Patek, who was also convicted for his role in deadly church bombings in 2000, was granted a five-month reduction as part of a series of remissions regularly given to inmates on Indonesia's independence day on Aug 17.

Zaeroji, head of the law and human rights office in East Java where Patek is jailed, told Reuters that the bomber was now eligible for parole this month because he had served two-thirds of his sentence after a series of such reductions.

The matter has been passed to the central government for final approval, he said.

"We have proposed this to the justice and human rights ministry and from there it will be decided," said Zaeroji, who goes by one name.

The justice and human rights ministry did not respond to a request for comment from Reuters.

The decision has sparked concern in Australia where Prime Minister Anthony Albanese said Patek's release would have a devastating impact on the victims' families.
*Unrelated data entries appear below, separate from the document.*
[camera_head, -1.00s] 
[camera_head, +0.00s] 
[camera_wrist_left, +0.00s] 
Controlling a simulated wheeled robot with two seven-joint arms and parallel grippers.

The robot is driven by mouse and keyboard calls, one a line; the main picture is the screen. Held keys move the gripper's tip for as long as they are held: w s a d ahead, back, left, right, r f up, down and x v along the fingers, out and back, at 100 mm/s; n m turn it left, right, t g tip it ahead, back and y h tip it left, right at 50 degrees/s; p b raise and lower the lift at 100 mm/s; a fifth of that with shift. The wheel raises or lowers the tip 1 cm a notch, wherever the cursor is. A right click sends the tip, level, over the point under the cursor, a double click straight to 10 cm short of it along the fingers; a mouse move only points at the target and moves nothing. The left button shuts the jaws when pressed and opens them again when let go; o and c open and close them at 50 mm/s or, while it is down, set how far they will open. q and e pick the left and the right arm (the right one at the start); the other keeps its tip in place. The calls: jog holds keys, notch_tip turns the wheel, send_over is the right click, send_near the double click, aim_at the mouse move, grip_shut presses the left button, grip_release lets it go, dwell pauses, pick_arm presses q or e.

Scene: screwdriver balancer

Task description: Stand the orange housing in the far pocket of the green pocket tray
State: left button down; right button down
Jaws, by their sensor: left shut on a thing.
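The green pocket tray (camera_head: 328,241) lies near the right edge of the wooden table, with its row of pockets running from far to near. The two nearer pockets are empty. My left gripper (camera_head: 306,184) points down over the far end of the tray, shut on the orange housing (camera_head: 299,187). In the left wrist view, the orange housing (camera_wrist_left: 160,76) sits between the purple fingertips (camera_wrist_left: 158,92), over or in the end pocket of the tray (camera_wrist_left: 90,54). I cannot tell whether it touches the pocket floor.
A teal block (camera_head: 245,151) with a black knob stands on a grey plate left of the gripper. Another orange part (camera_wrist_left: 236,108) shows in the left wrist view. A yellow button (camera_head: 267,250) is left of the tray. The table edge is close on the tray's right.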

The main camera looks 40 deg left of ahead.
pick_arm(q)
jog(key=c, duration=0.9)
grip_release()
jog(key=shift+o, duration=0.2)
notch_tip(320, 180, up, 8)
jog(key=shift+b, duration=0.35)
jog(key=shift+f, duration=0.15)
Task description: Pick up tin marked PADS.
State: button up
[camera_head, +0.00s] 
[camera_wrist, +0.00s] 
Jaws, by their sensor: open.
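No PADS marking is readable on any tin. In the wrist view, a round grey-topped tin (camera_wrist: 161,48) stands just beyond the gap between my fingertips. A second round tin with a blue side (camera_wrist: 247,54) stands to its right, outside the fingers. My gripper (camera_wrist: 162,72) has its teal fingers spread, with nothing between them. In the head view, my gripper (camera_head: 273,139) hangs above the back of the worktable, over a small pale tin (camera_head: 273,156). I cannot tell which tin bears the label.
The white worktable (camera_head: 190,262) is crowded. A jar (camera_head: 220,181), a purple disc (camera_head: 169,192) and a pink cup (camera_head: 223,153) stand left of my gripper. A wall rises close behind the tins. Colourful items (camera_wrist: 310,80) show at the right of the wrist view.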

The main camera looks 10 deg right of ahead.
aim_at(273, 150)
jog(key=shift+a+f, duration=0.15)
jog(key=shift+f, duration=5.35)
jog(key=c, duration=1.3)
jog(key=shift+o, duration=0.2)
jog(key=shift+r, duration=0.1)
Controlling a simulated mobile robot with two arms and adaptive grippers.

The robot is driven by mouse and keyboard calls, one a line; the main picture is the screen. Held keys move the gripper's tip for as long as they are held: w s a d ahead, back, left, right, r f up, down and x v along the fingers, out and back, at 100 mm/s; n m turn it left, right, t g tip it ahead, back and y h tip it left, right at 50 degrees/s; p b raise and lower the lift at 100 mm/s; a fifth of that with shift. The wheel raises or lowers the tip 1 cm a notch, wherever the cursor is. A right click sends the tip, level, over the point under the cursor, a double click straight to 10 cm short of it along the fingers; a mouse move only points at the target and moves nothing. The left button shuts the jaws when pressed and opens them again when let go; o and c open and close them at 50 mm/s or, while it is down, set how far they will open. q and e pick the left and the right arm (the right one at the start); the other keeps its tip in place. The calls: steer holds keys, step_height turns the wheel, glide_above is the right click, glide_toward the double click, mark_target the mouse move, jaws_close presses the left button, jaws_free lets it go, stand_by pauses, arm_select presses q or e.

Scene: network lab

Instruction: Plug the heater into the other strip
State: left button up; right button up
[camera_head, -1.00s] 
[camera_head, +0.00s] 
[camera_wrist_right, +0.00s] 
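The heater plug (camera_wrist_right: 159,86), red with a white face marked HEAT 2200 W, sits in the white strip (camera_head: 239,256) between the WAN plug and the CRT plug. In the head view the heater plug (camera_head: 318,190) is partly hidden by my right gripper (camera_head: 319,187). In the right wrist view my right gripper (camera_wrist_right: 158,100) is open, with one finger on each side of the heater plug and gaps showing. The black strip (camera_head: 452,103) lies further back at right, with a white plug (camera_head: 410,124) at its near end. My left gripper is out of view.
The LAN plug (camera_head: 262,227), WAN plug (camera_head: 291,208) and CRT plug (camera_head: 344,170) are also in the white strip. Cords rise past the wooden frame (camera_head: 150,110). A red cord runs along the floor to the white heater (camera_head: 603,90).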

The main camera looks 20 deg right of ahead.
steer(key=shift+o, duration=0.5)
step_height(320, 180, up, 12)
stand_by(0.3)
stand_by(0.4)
"We lost 88 Australians in that terrorist attack, and it was a barbaric attack," Albanese told reporters in Queensland.

"They have a system whereby when anniversaries occur, quite often sentences are reduced and commuted for people. But when it comes to someone who's committed such a heinous crime, a designer and maker of a bomb designed to kill people, to kill and maim, then we have a very strong view," he said.

Albanese said his government will make diplomatic contact with Indonesia over the case.

On the run for nine years, there had been a $1 million dollar bounty on Patek's head before he was finally apprehended in Abbottabad, Pakistan, in 2011, in the same town where Osama bin Laden was killed several months after his arrest.

Bali bombing mastermind Hambali, also known as Encep Nurjaman, is currently detained at Guantanamo Bay in Cuba and has been awaiting trial since 2006.